Chase Koch didn’t come across as trying to impress anybody. He acted like the same guy whom so many people had encountered over the years: quiet, low-key, and humble. As he took over Koch Fertilizer, Chase revealed his leadership style, one that was developed over decades of hard work, often in solitary spaces like the tennis court or trading desks—he was quiet, focused on the matter at hand, and driven. If he came across as subdued, he also seemed like someone who was increasingly comfortable in his own skin. He could never escape the Koch name, but he was starting to wear it with a sense of ease.

Chase Koch’s confidence might have come, in part, to changes in his personal life. On November 1, 2010, Chase married a Wichita girl named Annie Breitenbach, a registered nurse who had gone to college at the University of Kansas. Leslie Rudd noticed a change come over Chase after the wedding.

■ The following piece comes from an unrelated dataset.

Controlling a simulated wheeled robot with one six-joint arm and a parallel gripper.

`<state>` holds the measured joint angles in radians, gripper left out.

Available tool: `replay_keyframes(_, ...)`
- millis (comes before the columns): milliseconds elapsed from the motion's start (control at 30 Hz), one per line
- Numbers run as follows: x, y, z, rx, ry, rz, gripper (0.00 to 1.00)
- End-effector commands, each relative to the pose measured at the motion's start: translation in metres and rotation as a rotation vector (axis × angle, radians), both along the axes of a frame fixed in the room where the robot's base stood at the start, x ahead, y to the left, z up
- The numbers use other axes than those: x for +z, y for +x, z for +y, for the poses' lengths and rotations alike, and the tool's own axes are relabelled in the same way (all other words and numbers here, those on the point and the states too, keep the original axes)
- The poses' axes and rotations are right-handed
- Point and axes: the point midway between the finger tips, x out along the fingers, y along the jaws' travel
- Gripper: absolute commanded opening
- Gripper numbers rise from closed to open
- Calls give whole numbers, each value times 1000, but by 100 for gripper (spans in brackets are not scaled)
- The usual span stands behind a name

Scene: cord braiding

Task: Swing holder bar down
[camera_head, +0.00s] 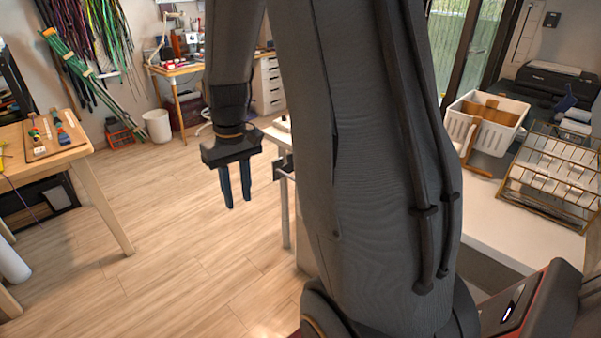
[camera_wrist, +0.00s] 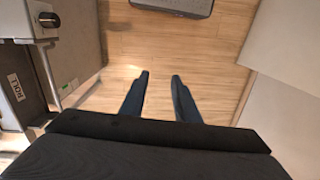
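My gripper (camera_head: 237,201) hangs fingers-down over open floor in the head view, left of my large arm link. In the wrist view its two blue fingers (camera_wrist: 160,77) are apart, with only wood floor between them. At the left of the wrist view is a grey fixture with a black knob (camera_wrist: 47,19), a small lettered label (camera_wrist: 16,87) and a thin metal bar (camera_wrist: 47,72). I cannot tell whether this is the holder bar. The gripper is apart from it. In the head view a small dark-grey part (camera_head: 281,168) shows at the white table's edge, partly hidden by my arm.
A wooden table (camera_head: 75,165) stands at the left, with a board on it. A white table (camera_head: 490,222) at the right carries a white basket (camera_head: 487,120) and a wire rack (camera_head: 552,170). A white bin (camera_head: 157,126) is at the back. The floor between is clear.

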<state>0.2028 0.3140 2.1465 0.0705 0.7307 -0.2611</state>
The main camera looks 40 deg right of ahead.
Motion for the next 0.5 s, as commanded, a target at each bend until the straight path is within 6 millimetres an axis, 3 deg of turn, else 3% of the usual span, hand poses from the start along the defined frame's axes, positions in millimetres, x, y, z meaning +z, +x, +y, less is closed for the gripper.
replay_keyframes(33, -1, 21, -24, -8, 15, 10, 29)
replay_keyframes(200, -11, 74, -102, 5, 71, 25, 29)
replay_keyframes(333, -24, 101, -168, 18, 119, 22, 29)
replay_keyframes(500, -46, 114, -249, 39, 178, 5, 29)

Annie Koch clearly had a mind of her own. She made her own decisions. Her independence seemed to give Chase his own foundation as an adult. “I think that [Annie] was an ideal wife for Chase,” Rudd said. “She’s smart. She’s got resolve, and she’s got her own opinion; it’s not influenced by Charles or Liz. I think Chase feels that. He feels he’s got support beyond his family.”

Chase and Annie Koch spent $3 million to buy a seventy-acre parcel of land in Wichita for their home. Much of the property remained undeveloped. Chase Koch now had his own family estate. He became a father when he and Annie had their son. A second son followed.

In the small circle of Wichita business leaders, a lot of people were talking about Chase Koch. His rise to the highest levels in Koch Industries seemed assured. Ever since Chase was a kid, the specter had hung over his head—“WELCOME CROWN PRINCE”—and now he was on his way to filling the job. The pathway to Koch’s senior executive suite seemed to be short, straightforward, and predictable.